Wahlrecht: Direkt- und Zweitmandate

  • Gestern abend hatte ich mir einige Hochrechnungen angesehen, um nach der Wahl für mich persönlich ihre Zuverlässigkeit zu prüfen.


    Eine Hochrechnung für BW ist mir dabei besonders ins Auge gefallen:


    Bei nahezu gleicher Stimmenzahl von SPD und Grünen hatten beide Parteien jeweils etwa 24% aller Stimmen erreicht. CDU und FDP lagen unter den dann für eine Mehrheit erforderlichen 48%, die Linke war nicht vertreten.

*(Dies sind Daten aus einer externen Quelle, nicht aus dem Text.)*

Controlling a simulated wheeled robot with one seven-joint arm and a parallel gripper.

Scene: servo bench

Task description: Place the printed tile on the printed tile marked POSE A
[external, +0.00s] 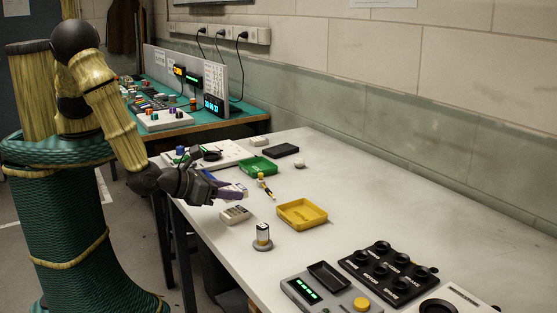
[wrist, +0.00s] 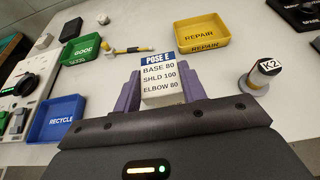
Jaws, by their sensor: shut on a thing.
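My gripper (external: 232,189), with purple fingers, is shut on a printed tile (wrist: 160,78). The tile is white with a blue header reading POSE E, and lines BASE 80, SHLD 100, ELBOW 80. The fingers grip its left and right sides in the wrist view. In the external view my gripper is over the left edge area of the white table. A pale flat block (external: 235,215) lies on the table just below it; its print is too small to read. No tile reading POSE A can be made out.
A yellow REPAIR tray (wrist: 203,33), a green GOOD tray (wrist: 80,48) and a blue RECYCLE tray (wrist: 60,118) stand around. A can marked K2 (wrist: 260,74) stands at the right. A yellow-handled tool (wrist: 128,50) lies beyond. Black controls (external: 388,268) occupy the near right.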

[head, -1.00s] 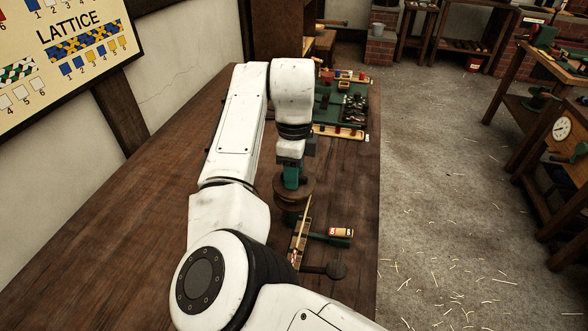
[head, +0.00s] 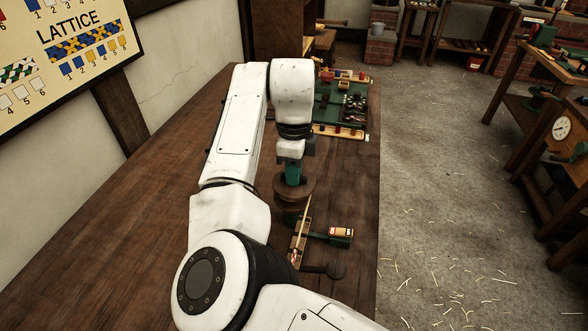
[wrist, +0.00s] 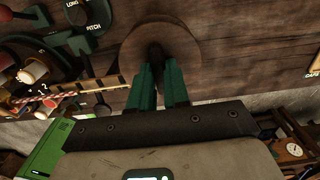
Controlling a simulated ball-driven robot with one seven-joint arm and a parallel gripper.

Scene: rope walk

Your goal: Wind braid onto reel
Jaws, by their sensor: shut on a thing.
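The round wooden reel (head: 299,190) stands at the bench's middle, below my gripper (head: 292,175). In the wrist view, the reel's brown disc (wrist: 178,42) fills the top middle. My gripper's green fingers (wrist: 158,84) are shut on a dark knob (wrist: 155,54) at the disc. The fingertips partly hide the knob. A thin red-and-white braid (wrist: 50,98) lies to the left of the reel in the wrist view, near a wooden strip. Whether any braid is wound on the reel cannot be seen.
A green-and-wood fixture (head: 340,236) with labels stands close to the reel on the near side. A green board (head: 345,100) with several tools lies at the bench's far end. The bench's left part is clear. A lattice chart (head: 80,35) hangs on the wall.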

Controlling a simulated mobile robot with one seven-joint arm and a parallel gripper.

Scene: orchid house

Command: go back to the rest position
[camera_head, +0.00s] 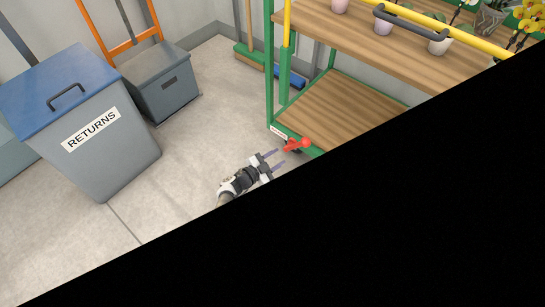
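My gripper (279,158) shows near the middle of the picture, above the grey floor. Its two fingers are apart, with nothing visible between them. The fingertips point right, towards a red part (297,145) at the low corner of the green-framed shelf cart (270,75). In the picture a small gap shows between the fingertips and the red part; I cannot tell the true distance. Only the end of my arm is in view; the rest is hidden by a large black area that covers the lower right.
A grey bin (118,160) with a blue lid marked RETURNS stands at the left. Behind it is a grey box (162,88) by an orange hand truck (133,41). A broom (250,56) leans by the cart. Potted orchids stand on the upper shelf (350,40). Floor (200,130) between bin and cart is clear.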

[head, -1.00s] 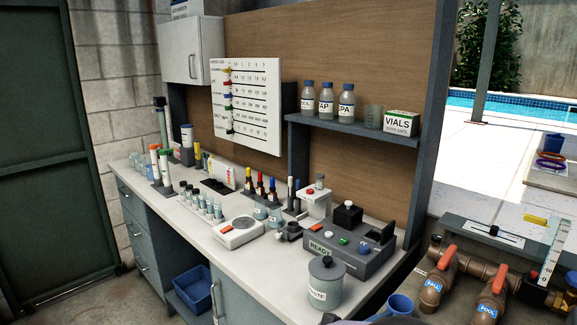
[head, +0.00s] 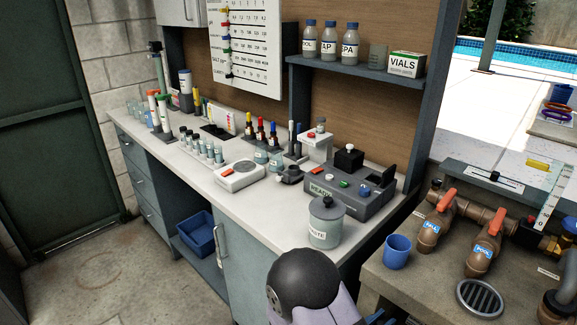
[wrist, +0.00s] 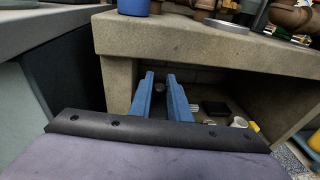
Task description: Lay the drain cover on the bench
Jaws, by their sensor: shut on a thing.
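A round slotted metal grate, which looks like the drain cover (head: 480,299), lies flat on the stone ledge (head: 420,280) at the lower right of the head view. Its edge also shows on the ledge in the wrist view (wrist: 226,26). The bench (head: 275,222) has a pale top crowded with testing gear. My gripper (wrist: 160,78) has two blue fingers, close together with a narrow gap, pointing at the hollow under the ledge. It is shut on something small that I cannot identify. The grate is apart from it, above and to the right in the wrist view.
A blue cup (head: 397,251) stands on the ledge, left of the pipes with red valve handles (head: 446,200). A grey waste jar (head: 326,222) stands at the bench's near end. The bench's front strip is mostly clear. Several small items lie in the hollow under the ledge.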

    Bei der anschließenden Sitzverteilung erhielt die SPD aber drei Sitze mehr als die Grünen. Begründet wurde dies mit dem "komplizierten" Wahlecht in BW.


    Jetzt habe ich versucht, das nachzuvollziehen - vergeblich. Wie ich ergoogelt habe, kennt auch das Wahlrecht von BW Ausgleichsmandate für ggf. anfallende Überhangmandate. Und da kann ich rechnen, wie ich will ... einen Unterschied von mehr als einem Sitz bekomme ich nicht heraus.


    Was habe ich übersehen?


    Frankie



    Erg.:
    Laut Anmerkungen zur Hochrechnung wäre die Differenz von drei Sitzen auch bei exakt derselben Stimmenzahl für SPD und Grüne angefallen.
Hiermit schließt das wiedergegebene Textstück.